Multi-Agent Policy Switching

How severe does this issue affect your experience of using Ray?

  • None: Just asking a question out of curiosity

I’m curious… I’m currently diagramming/brainstorming how I would setup a multi-agent training process in which agents would be directed to switch policies mid-episode. I am wondering how feasible this is and how folks might recommend going about it. Here are some more details:

  • This will be “hierarchical” in nature - there will be a “Boss” that has 4 different objects to direct. Each object can be assigned to perform 1 of 3 different tasks at any given time.
  • I imagine there would be a unique policy for each of the 3 tasks, meaning that Object 1 might start out being tasked with “Task X” and then be directed to switch to “Task Y” mid-episode. Which means I’d need to be able to switch policy training from Policy X to Policy Y.
  • Not all the objects have to be working on the same task at the same time, but they can be.
  • Not sure it’s relevant or not, but I’ve used PPO for training the tasks individually with success.

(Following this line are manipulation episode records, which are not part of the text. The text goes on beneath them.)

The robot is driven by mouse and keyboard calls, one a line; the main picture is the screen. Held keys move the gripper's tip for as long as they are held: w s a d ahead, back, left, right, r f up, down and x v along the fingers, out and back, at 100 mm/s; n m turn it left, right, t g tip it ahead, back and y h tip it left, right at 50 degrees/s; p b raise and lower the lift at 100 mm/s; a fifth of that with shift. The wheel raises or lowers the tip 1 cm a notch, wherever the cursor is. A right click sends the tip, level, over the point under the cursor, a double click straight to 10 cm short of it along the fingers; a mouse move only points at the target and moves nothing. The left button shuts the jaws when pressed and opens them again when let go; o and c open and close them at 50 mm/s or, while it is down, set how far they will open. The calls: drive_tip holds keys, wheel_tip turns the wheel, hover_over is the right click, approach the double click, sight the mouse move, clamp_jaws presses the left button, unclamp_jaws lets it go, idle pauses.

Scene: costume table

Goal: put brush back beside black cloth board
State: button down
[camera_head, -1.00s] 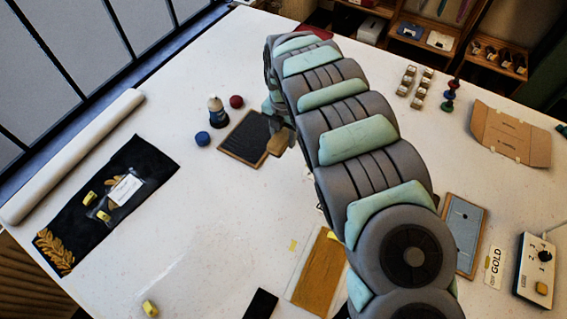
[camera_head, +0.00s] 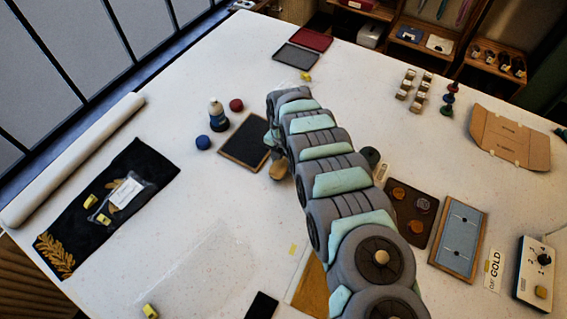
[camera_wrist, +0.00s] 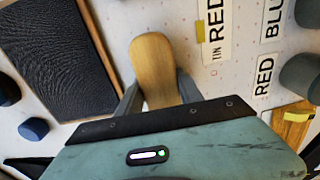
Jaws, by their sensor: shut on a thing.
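The black cloth board (camera_head: 247,141), a dark panel in a wooden frame, lies flat on the white table left of my gripper in the head view. It also fills the upper left of the wrist view (camera_wrist: 58,50). The brush shows as a rounded light-wood piece (camera_wrist: 154,62) between my gripper's fingers (camera_wrist: 158,94). In the head view the brush (camera_head: 279,170) is just right of the board, apart from it in the picture. My gripper is shut on the brush. The brush's underside is hidden, and I cannot tell whether it touches the table.
Label cards reading RED (camera_wrist: 214,35) lie right of the brush in the wrist view. A brown tray with discs (camera_head: 411,208) is right of my arm.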

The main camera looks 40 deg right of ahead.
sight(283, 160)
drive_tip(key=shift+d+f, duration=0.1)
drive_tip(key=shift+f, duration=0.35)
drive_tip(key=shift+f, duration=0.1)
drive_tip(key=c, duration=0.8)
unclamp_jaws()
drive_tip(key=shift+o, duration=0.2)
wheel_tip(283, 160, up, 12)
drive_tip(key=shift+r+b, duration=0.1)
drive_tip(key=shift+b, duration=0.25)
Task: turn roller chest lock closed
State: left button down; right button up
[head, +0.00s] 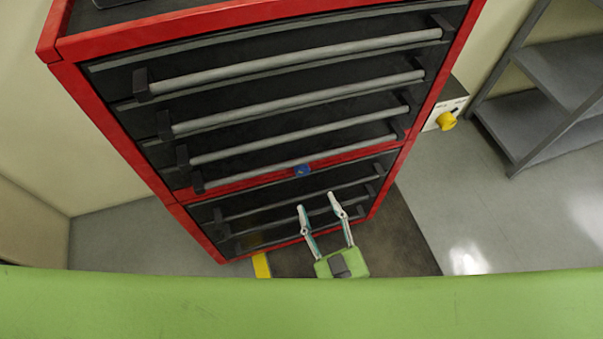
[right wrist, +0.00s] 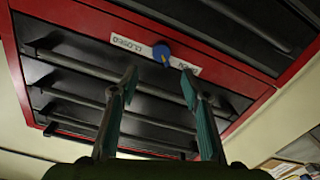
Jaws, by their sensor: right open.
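The red roller chest (head: 72,108) with black drawers fills the middle of the head view. Its lock, a small round blue knob (head: 302,170), sits on the red rail between the upper and lower drawers. The knob also shows in the right wrist view (right wrist: 161,54), with a small yellow mark on it, between a CLOSED label (right wrist: 134,45) and another label (right wrist: 185,66) that seems to read OPEN. My right gripper (head: 317,201) is open and empty, its fingers (right wrist: 160,75) pointing toward the knob without holding it. My left gripper is not in view.
A white box with a yellow knob (head: 446,121) is right of the chest. Grey shelves (head: 560,75) stand farther right. A dark mat (head: 400,235) lies by the chest, with clear grey floor to the right. Drawer handles stick out above and below the lock.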

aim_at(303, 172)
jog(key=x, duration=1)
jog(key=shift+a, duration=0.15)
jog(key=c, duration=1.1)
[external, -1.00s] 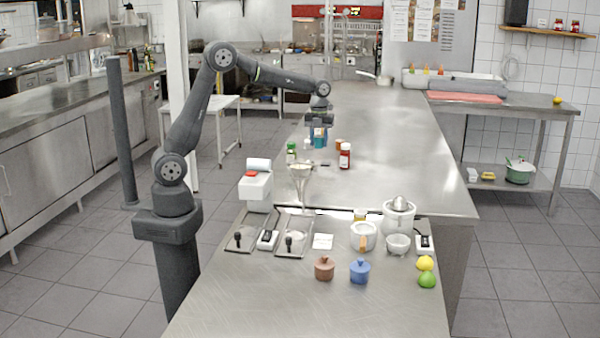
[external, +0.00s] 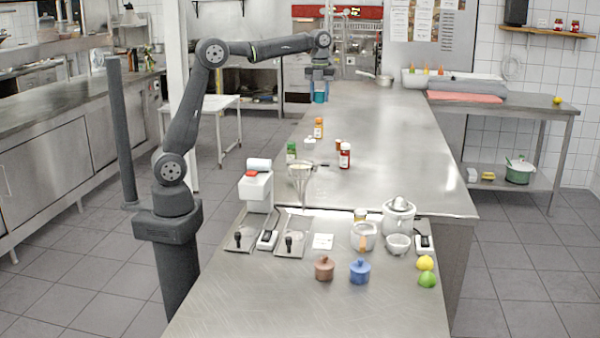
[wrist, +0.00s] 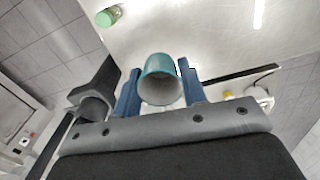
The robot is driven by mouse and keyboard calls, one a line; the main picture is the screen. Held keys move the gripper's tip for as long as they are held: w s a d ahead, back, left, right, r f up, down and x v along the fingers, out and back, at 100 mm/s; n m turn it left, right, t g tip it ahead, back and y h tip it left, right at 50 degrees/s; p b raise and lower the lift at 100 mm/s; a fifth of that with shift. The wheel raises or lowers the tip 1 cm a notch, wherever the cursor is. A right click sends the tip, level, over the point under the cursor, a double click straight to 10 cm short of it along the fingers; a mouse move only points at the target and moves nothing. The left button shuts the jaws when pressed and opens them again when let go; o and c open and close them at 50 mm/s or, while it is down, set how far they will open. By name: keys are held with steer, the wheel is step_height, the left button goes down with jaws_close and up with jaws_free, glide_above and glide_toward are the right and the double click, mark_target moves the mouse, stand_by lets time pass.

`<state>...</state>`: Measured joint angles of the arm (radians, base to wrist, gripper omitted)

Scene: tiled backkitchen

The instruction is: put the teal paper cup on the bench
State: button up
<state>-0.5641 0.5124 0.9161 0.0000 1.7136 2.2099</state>
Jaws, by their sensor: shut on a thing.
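The teal paper cup (wrist: 161,68) is between the two blue fingers of my gripper (wrist: 160,92) in the wrist view, with its open mouth facing the camera. My gripper is shut on it. In the external view my gripper (external: 319,84) is over the far part of the steel bench (external: 400,145), with the cup (external: 319,97) below it. I cannot tell whether the cup touches the bench top.
Several spice bottles stand nearer on the bench, including an orange one (external: 318,128), a green one (external: 291,151) and a red one (external: 345,155). A saucepan (external: 384,80) is at the far end. The bench's right half is clear.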

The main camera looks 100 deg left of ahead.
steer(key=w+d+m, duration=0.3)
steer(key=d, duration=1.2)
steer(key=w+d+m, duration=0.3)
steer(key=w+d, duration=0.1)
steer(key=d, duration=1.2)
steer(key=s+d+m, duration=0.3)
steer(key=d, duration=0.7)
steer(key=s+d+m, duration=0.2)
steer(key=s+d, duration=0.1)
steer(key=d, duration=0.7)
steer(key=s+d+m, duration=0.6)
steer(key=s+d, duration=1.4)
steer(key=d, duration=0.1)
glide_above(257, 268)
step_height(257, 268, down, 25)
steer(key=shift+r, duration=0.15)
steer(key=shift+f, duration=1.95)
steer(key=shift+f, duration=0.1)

At this point, the challenge is simultaneously training a leader to determine resource allocation and the individual policies that the objects act with.
  • I have considered a single policy with different reward functions based on the assigned task, but that feels messy at best.

I have seen a few examples of setting up this sort of hierarchical learning but I’ve not seen anyone create the policy switching mid-episode. Here’s a link with such an example: Note that the high-level decision only gets made once at the start of the episode and not continuously throughout the episode.

Can anyone share their thoughts on this?